Süddeutsche Zeitung

Dallmayr Bar & Grill:Dallmayr setzt jetzt auf Seafood

Die Speisen werden auf einem neuen Wundergrill zubereitet - das allerdings teils zu Preisen, für die anderswo eine ganze Familie satt zu kriegen ist.

Von Kurt Kuma

Es ist einer dieser Münchner Orte, die sich nie zu verändern scheinen. Die edlen Schwingtüren am Eingang, die üppig dekorierten Ladentheken, die Hirschgeweihe an den Wänden. Wir brauchten einen Moment, um zu merken, was jetzt eigentlich anders ist als früher, im Erdgeschoß beim Dallmayr.

Ach ja, der Zigarrenladen. Ja, genau, der ist weg. Und rechter Hand, wo einst vorwiegend Damen aus gutem Hause Champagner und Kaviarhappen verzehrten, steht jetzt eine prachtvolle, quadratische Bar mit leuchtend blauem Fischschuppenmuster und einer Messingtheke.

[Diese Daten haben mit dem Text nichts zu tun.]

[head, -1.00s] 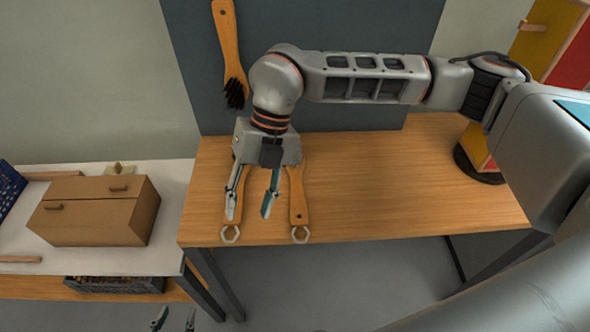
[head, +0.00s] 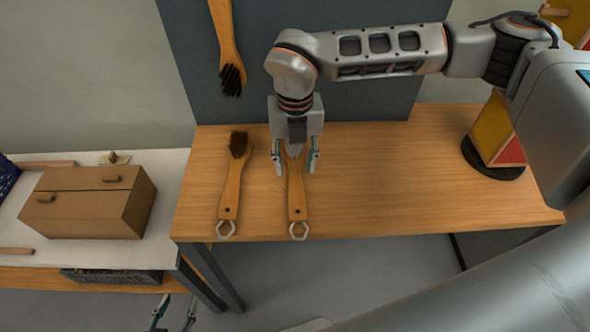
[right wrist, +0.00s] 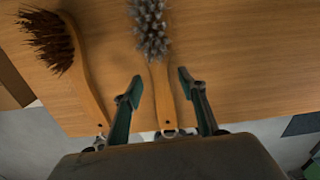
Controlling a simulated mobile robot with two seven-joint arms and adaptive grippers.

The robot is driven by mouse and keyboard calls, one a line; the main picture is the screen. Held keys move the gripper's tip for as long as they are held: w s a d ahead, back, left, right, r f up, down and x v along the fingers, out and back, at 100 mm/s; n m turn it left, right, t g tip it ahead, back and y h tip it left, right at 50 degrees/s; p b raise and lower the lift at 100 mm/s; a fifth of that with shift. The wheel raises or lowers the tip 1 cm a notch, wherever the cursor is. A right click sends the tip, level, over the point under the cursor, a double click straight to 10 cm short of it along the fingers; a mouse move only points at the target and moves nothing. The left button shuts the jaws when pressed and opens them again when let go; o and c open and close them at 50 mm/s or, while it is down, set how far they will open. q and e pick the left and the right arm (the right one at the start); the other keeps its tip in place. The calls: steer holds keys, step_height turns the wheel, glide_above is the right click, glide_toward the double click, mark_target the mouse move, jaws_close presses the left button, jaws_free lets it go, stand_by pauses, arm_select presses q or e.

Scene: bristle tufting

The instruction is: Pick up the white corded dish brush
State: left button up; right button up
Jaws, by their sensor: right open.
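The brush with whitish-grey bristles (right wrist: 150,28) lies on the wooden table; its orange wooden handle (head: 297,203) points to the front edge, with a pale loop at the end. In the head view its bristle end is hidden under my right gripper (head: 296,169). My right gripper is open above this brush. In the right wrist view the handle lies between the two fingers (right wrist: 159,76), with no visible grip on it. My left gripper (head: 174,318) shows only in part at the bottom edge of the head view, fingers apart and empty.
A brush with dark brown bristles (head: 233,175) lies just left on the table (head: 400,180). Another brush (head: 226,45) hangs on the dark panel behind. A cardboard-coloured box (head: 88,205) stands on the white table at left. A yellow-and-red block (head: 494,130) stands at right.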

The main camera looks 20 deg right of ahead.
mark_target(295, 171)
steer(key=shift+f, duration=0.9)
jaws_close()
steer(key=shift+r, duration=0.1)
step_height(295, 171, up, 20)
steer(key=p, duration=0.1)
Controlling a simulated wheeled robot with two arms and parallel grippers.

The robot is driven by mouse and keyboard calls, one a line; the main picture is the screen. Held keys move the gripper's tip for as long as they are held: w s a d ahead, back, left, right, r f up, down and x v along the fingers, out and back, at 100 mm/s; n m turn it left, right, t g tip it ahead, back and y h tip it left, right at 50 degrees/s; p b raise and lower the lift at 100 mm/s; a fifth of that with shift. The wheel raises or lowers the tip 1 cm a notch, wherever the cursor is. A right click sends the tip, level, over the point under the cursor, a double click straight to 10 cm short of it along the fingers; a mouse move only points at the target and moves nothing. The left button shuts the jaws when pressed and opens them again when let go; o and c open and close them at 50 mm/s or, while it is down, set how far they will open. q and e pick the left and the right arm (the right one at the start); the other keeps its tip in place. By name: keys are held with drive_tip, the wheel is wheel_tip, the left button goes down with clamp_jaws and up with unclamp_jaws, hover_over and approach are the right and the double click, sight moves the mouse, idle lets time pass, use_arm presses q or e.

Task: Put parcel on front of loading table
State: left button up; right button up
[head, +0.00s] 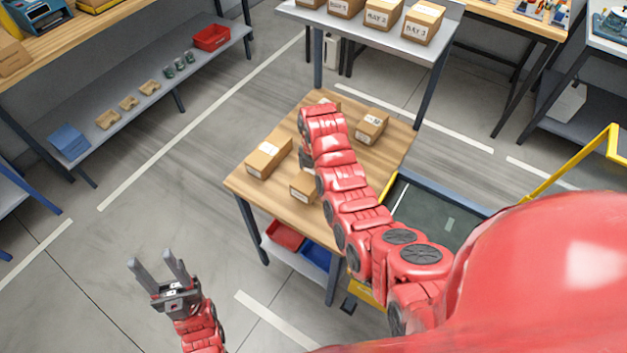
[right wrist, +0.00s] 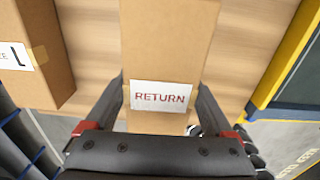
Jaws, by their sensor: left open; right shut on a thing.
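A brown parcel with a white label reading RETURN (right wrist: 168,45) is between the fingers of my right gripper (right wrist: 162,90), which is shut on it. In the head view, a parcel (head: 303,185) shows partly behind my right arm near the front of the wooden loading table (head: 285,205); it appears to be the held one. I cannot tell whether it touches the tabletop. My right gripper is mostly hidden by the arm in the head view. My left gripper (head: 159,268) is open and empty, over the floor left of the table.
A longer parcel (head: 268,155) lies on the table's left; it shows close beside the held parcel in the right wrist view (right wrist: 40,50). Another parcel (head: 371,126) lies at the back right. A yellow-edged cart (head: 430,215) stands against the table's right side. Bins (head: 286,235) sit on its lower shelf.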

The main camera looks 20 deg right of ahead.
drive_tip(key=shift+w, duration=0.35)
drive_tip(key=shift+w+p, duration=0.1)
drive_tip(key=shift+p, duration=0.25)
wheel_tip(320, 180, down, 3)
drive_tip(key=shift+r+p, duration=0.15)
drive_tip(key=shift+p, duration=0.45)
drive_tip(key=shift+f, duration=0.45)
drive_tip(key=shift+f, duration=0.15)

Daneben schließt sich ein Gastraum an. "Dallmayr Bar & Grill" heißt dieser neu gestaltete Bereich im Erdgeschoß, direkt neben den Marktständen des Stammhauses. Kaviar gibt es natürlich immer noch. Wer mag, kann sich eine hübsche Portion Beluga di Venezia für 400 Euro servieren lassen. Die modern gestaltete Speisekarte listet aber auch einige weniger aufgeregte Verlockungen.

Seafood steht zweifellos im Zentrum des Geschehens. Wir wählten zunächst einige Standard-Starter. Die größte Freude machte "Thunfisch Tataki", eine mit Sesamkörnern belegte, angebratene, innen rohe Thunfischrolle auf einem Papaya-Chutney, garniert mit Passepierre, einem knackigen grünen Meeresgewächs (15,50 Euro).

Diese Fusion-Version eines angebratenen Sushi war grilltechnisch perfekt gelungen und in Kombination mit der bitter-fruchtigen Sauce eine spannende, kontrastreiche Neuschöpfung. Ähnlich gefallen haben uns von luftig-schaumigen Mandarine-Walnuss-Sellerie-Mousse begleitete, sanft angegrillte Jakobsmuscheln (18,50). Obgleich man in diesem Fall sagen muss: Die Mousse wurde eher von den Muscheln begleitet, mengenmäßig.

Völlig in Ordnung ging ein Teller mit fünf Darreichungsformen von Lachs, von mariniert bis geräuchert (22,50). Allerdings steht bei einem solchen Gericht die Qualität der Ware mehr im Vordergrund als die Finesse des Küchenchefs. Um die eigentliche Besonderheit dieser neuen Lokalität noch besser kennenzulernen, den vom Dallmayr-Marketing angepriesenen, eigens eingebauten "Robata"-Grill, bestellten wir ein Flank Steak, ein ungewohnterweise aus dem Bauchlappen des Rinds geschnittenes, leicht marmoriertes Stück Fleisch.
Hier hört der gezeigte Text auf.